PROBLEM REQUIREMENTS :: Look in the material below for the line with "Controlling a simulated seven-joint" and the line with "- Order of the", then set down exactly those two lines and all lines between, nothing more.
BEGIN EXTRACTED ENTRIES
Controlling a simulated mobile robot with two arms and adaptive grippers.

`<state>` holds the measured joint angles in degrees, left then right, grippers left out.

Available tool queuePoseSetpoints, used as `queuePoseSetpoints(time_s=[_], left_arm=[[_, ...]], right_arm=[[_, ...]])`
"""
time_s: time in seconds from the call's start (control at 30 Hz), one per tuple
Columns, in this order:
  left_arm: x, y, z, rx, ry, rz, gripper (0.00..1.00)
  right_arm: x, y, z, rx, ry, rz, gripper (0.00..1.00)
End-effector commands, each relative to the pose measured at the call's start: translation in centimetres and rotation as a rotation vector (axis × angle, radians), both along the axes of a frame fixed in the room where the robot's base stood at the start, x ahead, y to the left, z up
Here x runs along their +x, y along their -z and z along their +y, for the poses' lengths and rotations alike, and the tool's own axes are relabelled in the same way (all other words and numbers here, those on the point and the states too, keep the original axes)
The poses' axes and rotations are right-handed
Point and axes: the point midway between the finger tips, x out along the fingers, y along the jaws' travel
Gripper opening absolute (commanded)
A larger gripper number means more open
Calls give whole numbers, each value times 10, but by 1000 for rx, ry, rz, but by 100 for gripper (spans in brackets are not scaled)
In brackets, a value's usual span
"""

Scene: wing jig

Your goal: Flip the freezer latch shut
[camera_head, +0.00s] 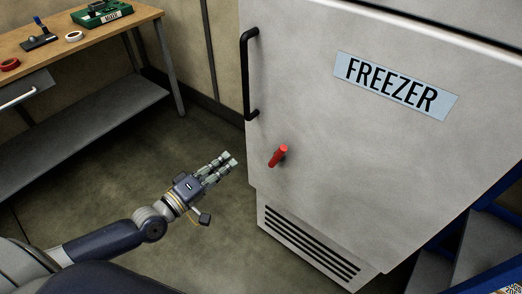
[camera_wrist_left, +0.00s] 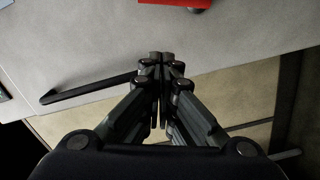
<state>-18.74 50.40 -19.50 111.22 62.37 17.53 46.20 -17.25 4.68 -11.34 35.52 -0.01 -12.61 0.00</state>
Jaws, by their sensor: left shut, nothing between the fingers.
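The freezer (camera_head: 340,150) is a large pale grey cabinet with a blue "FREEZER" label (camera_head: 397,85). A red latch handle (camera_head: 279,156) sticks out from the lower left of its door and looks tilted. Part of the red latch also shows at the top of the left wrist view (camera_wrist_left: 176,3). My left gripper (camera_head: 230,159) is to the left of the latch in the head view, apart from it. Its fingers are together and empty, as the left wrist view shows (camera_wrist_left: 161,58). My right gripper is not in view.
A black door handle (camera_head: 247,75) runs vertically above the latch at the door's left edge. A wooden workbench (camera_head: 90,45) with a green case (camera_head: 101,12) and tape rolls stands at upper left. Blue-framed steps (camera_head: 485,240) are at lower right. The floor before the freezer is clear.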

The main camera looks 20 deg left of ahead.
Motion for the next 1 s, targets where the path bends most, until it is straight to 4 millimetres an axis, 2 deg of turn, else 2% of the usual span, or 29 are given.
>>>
END EXTRACTED ENTRIES
BEGIN EXTRACTED ENTRIES
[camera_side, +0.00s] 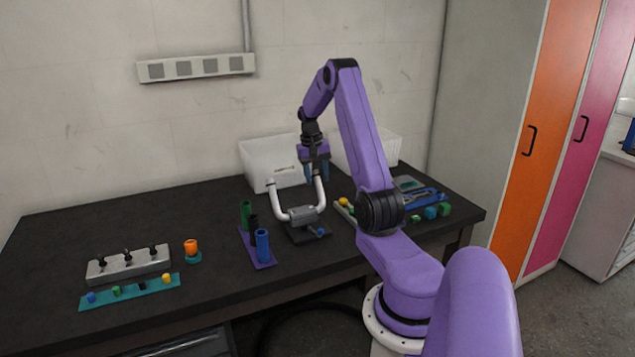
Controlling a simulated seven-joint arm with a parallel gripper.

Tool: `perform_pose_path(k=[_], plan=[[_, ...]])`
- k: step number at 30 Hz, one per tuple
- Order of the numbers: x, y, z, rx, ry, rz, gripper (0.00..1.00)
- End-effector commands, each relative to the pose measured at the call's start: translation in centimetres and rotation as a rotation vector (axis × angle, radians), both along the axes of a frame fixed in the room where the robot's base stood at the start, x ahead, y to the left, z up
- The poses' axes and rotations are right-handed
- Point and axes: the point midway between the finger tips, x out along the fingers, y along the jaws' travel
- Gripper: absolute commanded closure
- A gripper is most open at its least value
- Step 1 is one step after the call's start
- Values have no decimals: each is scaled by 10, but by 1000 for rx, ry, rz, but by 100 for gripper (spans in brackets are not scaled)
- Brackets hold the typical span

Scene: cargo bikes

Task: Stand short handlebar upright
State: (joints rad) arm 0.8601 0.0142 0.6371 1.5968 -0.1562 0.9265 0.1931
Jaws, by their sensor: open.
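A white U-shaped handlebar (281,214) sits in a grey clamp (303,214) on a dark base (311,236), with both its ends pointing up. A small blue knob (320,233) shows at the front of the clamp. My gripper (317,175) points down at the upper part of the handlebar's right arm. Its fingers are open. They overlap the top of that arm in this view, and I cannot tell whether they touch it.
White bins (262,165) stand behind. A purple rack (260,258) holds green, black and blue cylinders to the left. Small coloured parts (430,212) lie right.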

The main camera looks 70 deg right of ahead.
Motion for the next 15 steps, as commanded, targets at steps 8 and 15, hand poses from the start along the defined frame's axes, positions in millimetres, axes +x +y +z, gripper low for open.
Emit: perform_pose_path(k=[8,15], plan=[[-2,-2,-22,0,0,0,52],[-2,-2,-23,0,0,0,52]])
END EXTRACTED ENTRIES
BEGIN EXTRACTED ENTRIES
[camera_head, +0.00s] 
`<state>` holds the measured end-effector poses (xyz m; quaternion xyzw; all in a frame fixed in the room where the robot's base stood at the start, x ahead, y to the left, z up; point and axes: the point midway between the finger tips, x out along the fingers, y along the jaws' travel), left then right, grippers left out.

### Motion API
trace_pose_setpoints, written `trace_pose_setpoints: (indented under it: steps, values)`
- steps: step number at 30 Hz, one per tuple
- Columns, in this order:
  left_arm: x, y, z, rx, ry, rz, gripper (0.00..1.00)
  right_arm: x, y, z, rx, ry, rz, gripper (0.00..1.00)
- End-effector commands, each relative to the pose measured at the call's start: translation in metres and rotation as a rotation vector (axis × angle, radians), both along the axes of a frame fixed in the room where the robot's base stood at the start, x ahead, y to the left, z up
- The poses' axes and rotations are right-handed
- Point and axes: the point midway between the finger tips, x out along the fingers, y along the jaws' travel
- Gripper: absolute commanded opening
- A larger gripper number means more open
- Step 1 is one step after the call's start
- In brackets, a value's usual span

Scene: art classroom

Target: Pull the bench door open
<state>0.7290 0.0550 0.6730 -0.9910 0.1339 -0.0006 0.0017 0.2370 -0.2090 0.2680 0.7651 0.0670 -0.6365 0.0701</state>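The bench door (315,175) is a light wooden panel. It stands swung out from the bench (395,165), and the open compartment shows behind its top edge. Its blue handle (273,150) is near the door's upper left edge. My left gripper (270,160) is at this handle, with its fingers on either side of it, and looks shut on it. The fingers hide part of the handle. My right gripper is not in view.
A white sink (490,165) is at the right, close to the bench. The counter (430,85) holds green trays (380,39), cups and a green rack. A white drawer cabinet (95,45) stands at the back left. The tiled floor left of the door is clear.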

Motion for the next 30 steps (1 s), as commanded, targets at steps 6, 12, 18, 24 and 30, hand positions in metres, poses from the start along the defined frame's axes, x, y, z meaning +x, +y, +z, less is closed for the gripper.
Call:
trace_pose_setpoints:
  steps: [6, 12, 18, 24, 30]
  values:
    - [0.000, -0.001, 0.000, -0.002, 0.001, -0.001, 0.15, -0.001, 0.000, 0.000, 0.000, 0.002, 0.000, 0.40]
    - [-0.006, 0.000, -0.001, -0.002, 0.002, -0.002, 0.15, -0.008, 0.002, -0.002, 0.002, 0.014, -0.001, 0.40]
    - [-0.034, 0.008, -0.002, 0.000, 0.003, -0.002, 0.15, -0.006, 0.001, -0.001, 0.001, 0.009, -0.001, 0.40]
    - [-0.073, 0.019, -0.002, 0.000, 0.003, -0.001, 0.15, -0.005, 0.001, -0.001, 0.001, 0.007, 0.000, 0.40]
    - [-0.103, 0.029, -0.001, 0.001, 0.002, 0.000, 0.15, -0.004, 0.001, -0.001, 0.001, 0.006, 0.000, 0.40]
END EXTRACTED ENTRIES
EXERCISE RESPONSE ::
Controlling a simulated seven-joint arm with a parallel gripper.

Tool: `perform_pose_path(k=[_], plan=[[_, ...]])`
- k: step number at 30 Hz, one per tuple
- Order of the numbers: x, y, z, rx, ry, rz, gripper (0.00..1.00)

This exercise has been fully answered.